begin SOURCE RECORDS

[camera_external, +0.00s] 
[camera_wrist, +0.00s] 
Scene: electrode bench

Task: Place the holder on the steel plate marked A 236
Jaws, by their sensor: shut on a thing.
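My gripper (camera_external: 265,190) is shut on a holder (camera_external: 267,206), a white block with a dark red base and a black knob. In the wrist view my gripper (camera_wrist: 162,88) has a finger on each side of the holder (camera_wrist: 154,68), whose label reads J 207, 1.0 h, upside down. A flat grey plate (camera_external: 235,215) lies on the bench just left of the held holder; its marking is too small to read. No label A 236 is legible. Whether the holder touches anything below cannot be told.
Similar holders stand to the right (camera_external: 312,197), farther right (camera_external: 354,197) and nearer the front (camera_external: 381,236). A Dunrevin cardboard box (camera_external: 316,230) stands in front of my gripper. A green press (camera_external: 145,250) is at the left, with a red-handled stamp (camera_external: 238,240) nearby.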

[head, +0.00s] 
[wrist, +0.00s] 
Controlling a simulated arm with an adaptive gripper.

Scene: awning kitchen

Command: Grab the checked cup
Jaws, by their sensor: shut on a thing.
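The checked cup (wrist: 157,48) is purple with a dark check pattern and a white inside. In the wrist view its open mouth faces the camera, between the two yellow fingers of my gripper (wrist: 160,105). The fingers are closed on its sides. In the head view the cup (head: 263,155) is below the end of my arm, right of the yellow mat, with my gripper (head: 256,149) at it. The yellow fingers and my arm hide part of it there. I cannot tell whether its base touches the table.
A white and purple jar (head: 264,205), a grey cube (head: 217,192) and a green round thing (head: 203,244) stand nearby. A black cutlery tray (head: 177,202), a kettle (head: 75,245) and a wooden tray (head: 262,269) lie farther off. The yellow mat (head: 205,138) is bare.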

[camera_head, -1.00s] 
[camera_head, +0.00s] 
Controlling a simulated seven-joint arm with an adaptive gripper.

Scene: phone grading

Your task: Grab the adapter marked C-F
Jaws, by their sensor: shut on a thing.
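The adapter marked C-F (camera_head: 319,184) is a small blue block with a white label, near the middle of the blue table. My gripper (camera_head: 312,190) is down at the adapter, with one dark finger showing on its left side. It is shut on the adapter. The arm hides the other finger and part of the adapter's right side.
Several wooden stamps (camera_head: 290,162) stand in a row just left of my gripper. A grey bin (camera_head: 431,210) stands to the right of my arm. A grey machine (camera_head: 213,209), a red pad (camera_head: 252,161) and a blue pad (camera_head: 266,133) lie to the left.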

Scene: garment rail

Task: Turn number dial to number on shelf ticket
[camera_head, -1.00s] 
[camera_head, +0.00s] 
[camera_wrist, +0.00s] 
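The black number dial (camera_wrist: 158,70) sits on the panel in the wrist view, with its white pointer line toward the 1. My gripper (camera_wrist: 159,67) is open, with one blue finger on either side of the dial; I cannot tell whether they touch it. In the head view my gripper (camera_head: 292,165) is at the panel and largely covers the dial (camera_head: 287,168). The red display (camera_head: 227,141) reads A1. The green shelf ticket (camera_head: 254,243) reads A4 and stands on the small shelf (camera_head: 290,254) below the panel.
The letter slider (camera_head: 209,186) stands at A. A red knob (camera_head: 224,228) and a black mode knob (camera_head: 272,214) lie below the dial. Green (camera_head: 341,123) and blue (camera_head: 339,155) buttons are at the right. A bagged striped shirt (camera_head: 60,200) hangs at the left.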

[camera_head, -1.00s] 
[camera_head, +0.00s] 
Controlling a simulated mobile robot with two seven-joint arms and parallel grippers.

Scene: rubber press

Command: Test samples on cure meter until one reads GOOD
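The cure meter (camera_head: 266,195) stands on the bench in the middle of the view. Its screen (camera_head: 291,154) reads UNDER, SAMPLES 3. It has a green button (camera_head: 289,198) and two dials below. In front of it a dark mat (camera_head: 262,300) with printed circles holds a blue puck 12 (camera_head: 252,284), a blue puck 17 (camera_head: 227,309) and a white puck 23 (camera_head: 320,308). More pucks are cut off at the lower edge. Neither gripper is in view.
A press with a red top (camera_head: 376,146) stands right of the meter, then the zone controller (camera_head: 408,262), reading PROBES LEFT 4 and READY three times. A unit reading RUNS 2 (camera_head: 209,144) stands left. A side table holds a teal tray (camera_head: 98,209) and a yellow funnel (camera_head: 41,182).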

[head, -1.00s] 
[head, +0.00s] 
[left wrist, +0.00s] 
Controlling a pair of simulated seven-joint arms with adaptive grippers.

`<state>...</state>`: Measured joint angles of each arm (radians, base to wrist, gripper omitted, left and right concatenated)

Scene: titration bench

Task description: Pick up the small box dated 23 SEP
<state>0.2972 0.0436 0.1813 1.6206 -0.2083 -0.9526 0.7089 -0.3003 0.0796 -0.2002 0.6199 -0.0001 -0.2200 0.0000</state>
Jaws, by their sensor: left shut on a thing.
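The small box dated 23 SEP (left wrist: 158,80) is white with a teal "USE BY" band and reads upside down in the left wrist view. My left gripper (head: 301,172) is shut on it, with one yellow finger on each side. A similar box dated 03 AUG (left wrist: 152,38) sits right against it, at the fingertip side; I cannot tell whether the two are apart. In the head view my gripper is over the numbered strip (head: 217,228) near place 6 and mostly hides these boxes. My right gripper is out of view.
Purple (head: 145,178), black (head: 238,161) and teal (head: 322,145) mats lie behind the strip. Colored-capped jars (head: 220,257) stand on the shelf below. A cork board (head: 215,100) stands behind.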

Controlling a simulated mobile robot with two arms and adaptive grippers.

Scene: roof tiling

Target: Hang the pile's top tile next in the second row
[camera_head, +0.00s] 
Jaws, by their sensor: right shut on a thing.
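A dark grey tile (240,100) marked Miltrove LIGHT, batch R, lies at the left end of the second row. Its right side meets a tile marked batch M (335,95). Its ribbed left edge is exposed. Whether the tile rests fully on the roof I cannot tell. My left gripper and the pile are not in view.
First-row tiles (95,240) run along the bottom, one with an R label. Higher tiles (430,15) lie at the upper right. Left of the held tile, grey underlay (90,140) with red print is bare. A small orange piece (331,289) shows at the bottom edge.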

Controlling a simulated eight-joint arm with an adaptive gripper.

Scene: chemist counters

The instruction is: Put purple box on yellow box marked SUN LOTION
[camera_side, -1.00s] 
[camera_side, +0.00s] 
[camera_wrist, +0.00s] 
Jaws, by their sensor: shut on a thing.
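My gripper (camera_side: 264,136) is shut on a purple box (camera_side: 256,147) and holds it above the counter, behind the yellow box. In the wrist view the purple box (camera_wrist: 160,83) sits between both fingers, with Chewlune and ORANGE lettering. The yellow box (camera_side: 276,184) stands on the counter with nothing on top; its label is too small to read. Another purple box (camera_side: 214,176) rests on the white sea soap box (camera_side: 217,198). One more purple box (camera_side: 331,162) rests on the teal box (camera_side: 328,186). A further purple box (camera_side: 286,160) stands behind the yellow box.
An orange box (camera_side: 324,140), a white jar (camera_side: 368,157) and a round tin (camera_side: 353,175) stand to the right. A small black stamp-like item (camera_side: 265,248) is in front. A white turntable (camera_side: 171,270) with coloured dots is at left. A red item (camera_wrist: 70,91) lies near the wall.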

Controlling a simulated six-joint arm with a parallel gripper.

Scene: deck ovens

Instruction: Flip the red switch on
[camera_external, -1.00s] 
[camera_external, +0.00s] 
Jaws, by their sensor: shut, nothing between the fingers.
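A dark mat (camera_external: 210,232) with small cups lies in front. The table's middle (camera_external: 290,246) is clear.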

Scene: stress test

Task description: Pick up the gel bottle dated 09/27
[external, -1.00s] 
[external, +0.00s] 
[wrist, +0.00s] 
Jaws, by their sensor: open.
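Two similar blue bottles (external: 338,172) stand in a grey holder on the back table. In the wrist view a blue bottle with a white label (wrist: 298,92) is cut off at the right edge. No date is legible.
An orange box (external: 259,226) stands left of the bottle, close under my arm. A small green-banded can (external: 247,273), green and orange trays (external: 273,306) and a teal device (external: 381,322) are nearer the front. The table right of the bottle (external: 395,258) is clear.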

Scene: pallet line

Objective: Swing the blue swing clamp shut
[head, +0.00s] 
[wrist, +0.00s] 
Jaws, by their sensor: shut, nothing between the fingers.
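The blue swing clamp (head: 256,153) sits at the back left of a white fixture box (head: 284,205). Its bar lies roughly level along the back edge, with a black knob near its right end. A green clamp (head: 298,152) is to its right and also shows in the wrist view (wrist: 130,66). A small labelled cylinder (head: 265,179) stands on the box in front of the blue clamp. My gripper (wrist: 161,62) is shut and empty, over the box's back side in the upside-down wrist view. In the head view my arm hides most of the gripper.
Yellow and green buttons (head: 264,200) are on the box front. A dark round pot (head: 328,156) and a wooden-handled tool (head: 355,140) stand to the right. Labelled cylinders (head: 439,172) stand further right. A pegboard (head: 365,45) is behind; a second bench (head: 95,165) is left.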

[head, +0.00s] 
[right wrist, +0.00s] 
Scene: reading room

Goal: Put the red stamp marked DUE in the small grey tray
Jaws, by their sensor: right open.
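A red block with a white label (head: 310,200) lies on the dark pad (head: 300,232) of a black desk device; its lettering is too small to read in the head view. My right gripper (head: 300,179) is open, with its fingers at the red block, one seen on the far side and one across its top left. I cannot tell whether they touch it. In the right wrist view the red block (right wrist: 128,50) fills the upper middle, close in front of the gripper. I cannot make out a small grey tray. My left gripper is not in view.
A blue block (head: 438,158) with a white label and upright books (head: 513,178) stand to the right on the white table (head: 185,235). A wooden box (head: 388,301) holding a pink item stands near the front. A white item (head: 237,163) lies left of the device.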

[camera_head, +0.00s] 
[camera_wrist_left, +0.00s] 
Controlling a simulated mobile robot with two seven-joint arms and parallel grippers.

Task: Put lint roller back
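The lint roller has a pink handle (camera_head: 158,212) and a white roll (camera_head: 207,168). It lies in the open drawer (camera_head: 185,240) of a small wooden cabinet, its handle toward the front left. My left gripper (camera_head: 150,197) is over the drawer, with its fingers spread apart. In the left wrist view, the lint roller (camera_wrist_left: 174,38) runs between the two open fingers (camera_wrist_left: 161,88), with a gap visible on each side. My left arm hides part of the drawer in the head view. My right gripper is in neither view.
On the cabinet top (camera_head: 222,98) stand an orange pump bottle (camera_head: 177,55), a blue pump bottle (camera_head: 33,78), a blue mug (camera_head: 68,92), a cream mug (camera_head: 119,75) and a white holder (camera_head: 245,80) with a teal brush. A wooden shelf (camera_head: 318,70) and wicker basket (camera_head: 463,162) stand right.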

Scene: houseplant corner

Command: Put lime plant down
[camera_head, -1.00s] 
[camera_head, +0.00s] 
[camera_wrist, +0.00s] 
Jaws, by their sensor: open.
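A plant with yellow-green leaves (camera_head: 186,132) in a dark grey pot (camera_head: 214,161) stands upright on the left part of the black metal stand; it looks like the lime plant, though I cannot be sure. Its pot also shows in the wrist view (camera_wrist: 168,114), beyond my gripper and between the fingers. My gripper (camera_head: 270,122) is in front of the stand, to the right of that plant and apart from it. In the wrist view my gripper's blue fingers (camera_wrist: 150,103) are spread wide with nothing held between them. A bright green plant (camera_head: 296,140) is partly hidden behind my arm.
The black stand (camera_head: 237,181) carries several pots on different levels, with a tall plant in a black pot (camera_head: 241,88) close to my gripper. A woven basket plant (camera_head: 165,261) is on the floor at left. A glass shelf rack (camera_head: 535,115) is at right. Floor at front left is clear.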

end SOURCE RECORDS

_REQUIREMENTS_: A number is the only answer here: how many lines of the material above contain "Pick"?

_RESPONSE TO THE EXERCISE_: 2